START Extracted data

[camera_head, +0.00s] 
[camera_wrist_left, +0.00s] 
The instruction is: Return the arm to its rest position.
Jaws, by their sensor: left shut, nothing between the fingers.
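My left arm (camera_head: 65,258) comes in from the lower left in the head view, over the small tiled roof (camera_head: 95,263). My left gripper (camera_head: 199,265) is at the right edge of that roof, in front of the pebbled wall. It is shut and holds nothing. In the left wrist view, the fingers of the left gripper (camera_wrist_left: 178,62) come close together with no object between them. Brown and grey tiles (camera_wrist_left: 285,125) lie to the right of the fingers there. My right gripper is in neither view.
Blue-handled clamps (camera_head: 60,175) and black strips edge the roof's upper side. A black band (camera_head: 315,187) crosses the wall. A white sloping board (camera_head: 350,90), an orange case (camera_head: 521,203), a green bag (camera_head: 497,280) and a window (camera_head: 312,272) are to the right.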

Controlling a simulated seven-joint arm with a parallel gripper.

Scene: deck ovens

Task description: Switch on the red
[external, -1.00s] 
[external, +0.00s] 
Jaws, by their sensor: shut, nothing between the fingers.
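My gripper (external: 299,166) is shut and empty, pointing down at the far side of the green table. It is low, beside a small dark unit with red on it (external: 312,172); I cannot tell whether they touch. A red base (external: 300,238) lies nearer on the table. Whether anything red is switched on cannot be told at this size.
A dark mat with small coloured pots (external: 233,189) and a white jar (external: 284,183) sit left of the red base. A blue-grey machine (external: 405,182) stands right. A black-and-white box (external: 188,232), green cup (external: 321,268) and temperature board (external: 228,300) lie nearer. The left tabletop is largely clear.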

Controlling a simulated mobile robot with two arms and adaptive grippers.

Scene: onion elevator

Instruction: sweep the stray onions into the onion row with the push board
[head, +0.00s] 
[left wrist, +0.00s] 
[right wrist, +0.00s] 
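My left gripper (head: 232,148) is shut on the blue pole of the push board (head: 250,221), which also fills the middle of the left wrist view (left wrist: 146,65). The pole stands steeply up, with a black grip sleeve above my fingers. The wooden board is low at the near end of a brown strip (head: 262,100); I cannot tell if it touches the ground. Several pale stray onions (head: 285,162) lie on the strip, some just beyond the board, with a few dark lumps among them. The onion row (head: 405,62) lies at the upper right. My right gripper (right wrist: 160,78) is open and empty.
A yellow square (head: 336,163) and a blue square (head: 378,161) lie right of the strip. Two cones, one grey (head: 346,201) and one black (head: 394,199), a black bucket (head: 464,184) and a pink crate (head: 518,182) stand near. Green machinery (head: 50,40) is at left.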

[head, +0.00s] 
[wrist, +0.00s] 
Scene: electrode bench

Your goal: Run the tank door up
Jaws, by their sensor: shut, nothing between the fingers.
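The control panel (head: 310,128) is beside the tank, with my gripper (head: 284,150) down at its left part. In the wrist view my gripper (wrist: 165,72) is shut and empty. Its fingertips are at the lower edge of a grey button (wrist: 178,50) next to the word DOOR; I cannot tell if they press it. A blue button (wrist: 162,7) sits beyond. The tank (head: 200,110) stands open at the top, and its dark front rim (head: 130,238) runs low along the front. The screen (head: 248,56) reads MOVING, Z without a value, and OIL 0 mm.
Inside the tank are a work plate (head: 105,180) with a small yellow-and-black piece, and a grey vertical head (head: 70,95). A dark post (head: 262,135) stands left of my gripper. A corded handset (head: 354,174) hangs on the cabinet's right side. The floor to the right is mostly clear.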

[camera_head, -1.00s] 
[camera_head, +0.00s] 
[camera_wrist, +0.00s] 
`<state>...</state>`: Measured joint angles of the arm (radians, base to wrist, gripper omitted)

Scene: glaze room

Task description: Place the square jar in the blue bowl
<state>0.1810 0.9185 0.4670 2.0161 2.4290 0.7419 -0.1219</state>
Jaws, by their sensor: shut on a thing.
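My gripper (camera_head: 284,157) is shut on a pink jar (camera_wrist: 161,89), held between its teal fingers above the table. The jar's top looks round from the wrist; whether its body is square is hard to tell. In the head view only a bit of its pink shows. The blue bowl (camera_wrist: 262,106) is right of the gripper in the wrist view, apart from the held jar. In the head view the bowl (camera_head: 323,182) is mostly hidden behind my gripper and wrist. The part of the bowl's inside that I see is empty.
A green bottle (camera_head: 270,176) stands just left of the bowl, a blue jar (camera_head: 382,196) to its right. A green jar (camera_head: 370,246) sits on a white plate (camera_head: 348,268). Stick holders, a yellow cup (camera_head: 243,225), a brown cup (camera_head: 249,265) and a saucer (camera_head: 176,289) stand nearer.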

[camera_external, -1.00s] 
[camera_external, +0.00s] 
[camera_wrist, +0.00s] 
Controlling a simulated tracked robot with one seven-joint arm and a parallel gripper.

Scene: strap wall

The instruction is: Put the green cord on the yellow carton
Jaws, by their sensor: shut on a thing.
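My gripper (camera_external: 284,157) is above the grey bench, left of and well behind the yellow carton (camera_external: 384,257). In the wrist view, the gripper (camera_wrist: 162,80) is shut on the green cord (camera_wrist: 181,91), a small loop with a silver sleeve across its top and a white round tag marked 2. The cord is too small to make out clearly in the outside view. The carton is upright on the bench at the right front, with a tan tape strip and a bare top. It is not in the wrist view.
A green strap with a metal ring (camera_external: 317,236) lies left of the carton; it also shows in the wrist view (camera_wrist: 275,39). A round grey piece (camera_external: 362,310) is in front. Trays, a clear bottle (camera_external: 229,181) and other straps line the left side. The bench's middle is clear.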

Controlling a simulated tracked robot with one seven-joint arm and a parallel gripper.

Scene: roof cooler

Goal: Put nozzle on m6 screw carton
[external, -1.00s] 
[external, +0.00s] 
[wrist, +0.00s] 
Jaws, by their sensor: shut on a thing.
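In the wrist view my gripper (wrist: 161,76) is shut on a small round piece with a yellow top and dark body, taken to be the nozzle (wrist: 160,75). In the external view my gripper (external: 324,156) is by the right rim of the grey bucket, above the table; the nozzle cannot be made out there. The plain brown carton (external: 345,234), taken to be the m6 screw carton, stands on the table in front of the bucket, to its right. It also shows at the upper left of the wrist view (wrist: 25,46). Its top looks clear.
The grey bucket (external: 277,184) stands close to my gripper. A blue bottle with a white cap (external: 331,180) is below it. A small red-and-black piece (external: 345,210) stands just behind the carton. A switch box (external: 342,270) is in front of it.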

END Extracted data

Problem statement: Could you quote the material above in full, exactly as it stands?

Task answer:
[camera_head, +0.00s] 
[camera_wrist_left, +0.00s] 
The instruction is: Return the arm to its rest position.
Jaws, by their sensor: left shut, nothing between the fingers.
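My left arm (camera_head: 65,258) comes in from the lower left in the head view, over the small tiled roof (camera_head: 95,263). My left gripper (camera_head: 199,265) is at the right edge of that roof, in front of the pebbled wall. It is shut and holds nothing. In the left wrist view, the fingers of the left gripper (camera_wrist_left: 178,62) come close together with no object between them. Brown and grey tiles (camera_wrist_left: 285,125) lie to the right of the fingers there. My right gripper is in neither view.
Blue-handled clamps (camera_head: 60,175) and black strips edge the roof's upper side. A black band (camera_head: 315,187) crosses the wall. A white sloping board (camera_head: 350,90), an orange case (camera_head: 521,203), a green bag (camera_head: 497,280) and a window (camera_head: 312,272) are to the right.

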Controlling a simulated seven-joint arm with a parallel gripper.

Scene: deck ovens

Task description: Switch on the red
[external, -1.00s] 
[external, +0.00s] 
Jaws, by their sensor: shut, nothing between the fingers.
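My gripper (external: 299,166) is shut and empty, pointing down at the far side of the green table. It is low, beside a small dark unit with red on it (external: 312,172); I cannot tell whether they touch. A red base (external: 300,238) lies nearer on the table. Whether anything red is switched on cannot be told at this size.
A dark mat with small coloured pots (external: 233,189) and a white jar (external: 284,183) sit left of the red base. A blue-grey machine (external: 405,182) stands right. A black-and-white box (external: 188,232), green cup (external: 321,268) and temperature board (external: 228,300) lie nearer. The left tabletop is largely clear.

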Controlling a simulated mobile robot with two arms and adaptive grippers.

Scene: onion elevator

Instruction: sweep the stray onions into the onion row with the push board
[head, +0.00s] 
[left wrist, +0.00s] 
[right wrist, +0.00s] 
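My left gripper (head: 232,148) is shut on the blue pole of the push board (head: 250,221), which also fills the middle of the left wrist view (left wrist: 146,65). The pole stands steeply up, with a black grip sleeve above my fingers. The wooden board is low at the near end of a brown strip (head: 262,100); I cannot tell if it touches the ground. Several pale stray onions (head: 285,162) lie on the strip, some just beyond the board, with a few dark lumps among them. The onion row (head: 405,62) lies at the upper right. My right gripper (right wrist: 160,78) is open and empty.
A yellow square (head: 336,163) and a blue square (head: 378,161) lie right of the strip. Two cones, one grey (head: 346,201) and one black (head: 394,199), a black bucket (head: 464,184) and a pink crate (head: 518,182) stand near. Green machinery (head: 50,40) is at left.

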[head, +0.00s] 
[wrist, +0.00s] 
Scene: electrode bench

Your goal: Run the tank door up
Jaws, by their sensor: shut, nothing between the fingers.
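The control panel (head: 310,128) is beside the tank, with my gripper (head: 284,150) down at its left part. In the wrist view my gripper (wrist: 165,72) is shut and empty. Its fingertips are at the lower edge of a grey button (wrist: 178,50) next to the word DOOR; I cannot tell if they press it. A blue button (wrist: 162,7) sits beyond. The tank (head: 200,110) stands open at the top, and its dark front rim (head: 130,238) runs low along the front. The screen (head: 248,56) reads MOVING, Z without a value, and OIL 0 mm.
Inside the tank are a work plate (head: 105,180) with a small yellow-and-black piece, and a grey vertical head (head: 70,95). A dark post (head: 262,135) stands left of my gripper. A corded handset (head: 354,174) hangs on the cabinet's right side. The floor to the right is mostly clear.

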[camera_head, -1.00s] 
[camera_head, +0.00s] 
[camera_wrist, +0.00s] 
`<state>...</state>`: Measured joint angles of the arm (radians, base to wrist, gripper omitted)

Scene: glaze room

Task description: Place the square jar in the blue bowl
<state>0.1810 0.9185 0.4670 2.0161 2.4290 0.7419 -0.1219</state>
Jaws, by their sensor: shut on a thing.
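My gripper (camera_head: 284,157) is shut on a pink jar (camera_wrist: 161,89), held between its teal fingers above the table. The jar's top looks round from the wrist; whether its body is square is hard to tell. In the head view only a bit of its pink shows. The blue bowl (camera_wrist: 262,106) is right of the gripper in the wrist view, apart from the held jar. In the head view the bowl (camera_head: 323,182) is mostly hidden behind my gripper and wrist. The part of the bowl's inside that I see is empty.
A green bottle (camera_head: 270,176) stands just left of the bowl, a blue jar (camera_head: 382,196) to its right. A green jar (camera_head: 370,246) sits on a white plate (camera_head: 348,268). Stick holders, a yellow cup (camera_head: 243,225), a brown cup (camera_head: 249,265) and a saucer (camera_head: 176,289) stand nearer.

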[camera_external, -1.00s] 
[camera_external, +0.00s] 
[camera_wrist, +0.00s] 
Controlling a simulated tracked robot with one seven-joint arm and a parallel gripper.

Scene: strap wall

The instruction is: Put the green cord on the yellow carton
Jaws, by their sensor: shut on a thing.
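My gripper (camera_external: 284,157) is above the grey bench, left of and well behind the yellow carton (camera_external: 384,257). In the wrist view, the gripper (camera_wrist: 162,80) is shut on the green cord (camera_wrist: 181,91), a small loop with a silver sleeve across its top and a white round tag marked 2. The cord is too small to make out clearly in the outside view. The carton is upright on the bench at the right front, with a tan tape strip and a bare top. It is not in the wrist view.
A green strap with a metal ring (camera_external: 317,236) lies left of the carton; it also shows in the wrist view (camera_wrist: 275,39). A round grey piece (camera_external: 362,310) is in front. Trays, a clear bottle (camera_external: 229,181) and other straps line the left side. The bench's middle is clear.

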Controlling a simulated tracked robot with one seven-joint arm and a parallel gripper.

Scene: roof cooler

Goal: Put nozzle on m6 screw carton
[external, -1.00s] 
[external, +0.00s] 
[wrist, +0.00s] 
Jaws, by their sensor: shut on a thing.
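In the wrist view my gripper (wrist: 161,76) is shut on a small round piece with a yellow top and dark body, taken to be the nozzle (wrist: 160,75). In the external view my gripper (external: 324,156) is by the right rim of the grey bucket, above the table; the nozzle cannot be made out there. The plain brown carton (external: 345,234), taken to be the m6 screw carton, stands on the table in front of the bucket, to its right. It also shows at the upper left of the wrist view (wrist: 25,46). Its top looks clear.
The grey bucket (external: 277,184) stands close to my gripper. A blue bottle with a white cap (external: 331,180) is below it. A small red-and-black piece (external: 345,210) stands just behind the carton. A switch box (external: 342,270) is in front of it.

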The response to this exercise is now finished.